Mas o casal não tem carro aqui. Tampouco usa muito o barato, eficaz e confortável sistema de transportes da cidade. Desde que se mudaram em definitivo, em novembro de 2017, Clara e Du fazem todos os percursos por Granada a pé – inclusive os passeios pelos bairros íngremes, que expandem-se colinas acima dos rios Genil e Darro e que mantêm os traçados de ruelas estreitas do período medieval, proibindo o trânsito de automóveis.

Eu os tenho seguido alegremente desde a última quarta, a despeito das canelas ressentidas pelo prolongado sedentarismo e das bolhas causadas por um tênis novo (erro primário!).

Percebo que observam com amoroso prazer meus sustos emocionados, minhas descobertas do quão lindo pode ser o mundo.

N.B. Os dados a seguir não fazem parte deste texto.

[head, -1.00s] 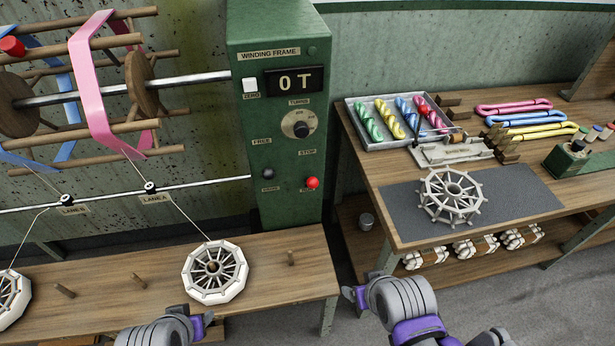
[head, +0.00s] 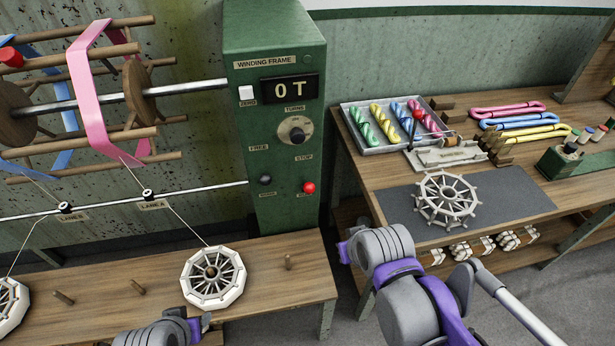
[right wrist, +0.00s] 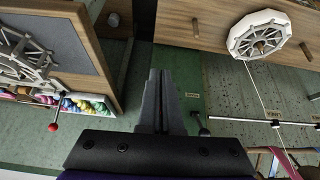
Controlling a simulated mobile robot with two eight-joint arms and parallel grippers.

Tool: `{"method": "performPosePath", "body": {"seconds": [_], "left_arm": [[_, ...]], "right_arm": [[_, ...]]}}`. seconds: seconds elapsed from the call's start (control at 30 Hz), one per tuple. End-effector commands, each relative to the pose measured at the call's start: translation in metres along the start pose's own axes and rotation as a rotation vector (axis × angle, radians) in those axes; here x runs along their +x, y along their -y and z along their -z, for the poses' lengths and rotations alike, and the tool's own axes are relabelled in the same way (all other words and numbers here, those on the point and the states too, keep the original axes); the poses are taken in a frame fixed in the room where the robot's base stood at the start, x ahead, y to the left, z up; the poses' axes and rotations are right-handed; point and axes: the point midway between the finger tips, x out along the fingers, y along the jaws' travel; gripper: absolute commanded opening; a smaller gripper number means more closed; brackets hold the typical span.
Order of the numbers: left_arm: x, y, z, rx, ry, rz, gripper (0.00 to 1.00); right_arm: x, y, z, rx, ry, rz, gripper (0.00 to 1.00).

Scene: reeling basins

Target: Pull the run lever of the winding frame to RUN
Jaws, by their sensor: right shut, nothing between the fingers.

Hoje o domingo amanheceu frio, finalmente – a primavera na Espanha é feita de dias ensolarados e temperaturas amenas, em torno dos 24 graus -, convidando-me a esta escrita, que “costuro” no sofá da sala, devidamente aconchegada sob uma mantinha felpuda.

Evoco as saudades de meus entes queridos, que a estas horas de nossa manhã aqui devem estar mergulhados no sono da madrugada de lá. Envio-lhes uma prece amorosa e peço que me aguardem “un poquito más”.

Quando voltar, cheia de saudades e histórias, lhes contarei tudo sobre o quão lindo (e civilizado) ainda pode ser o mundo.

Granada (Espanha), 29 de abril de 2018.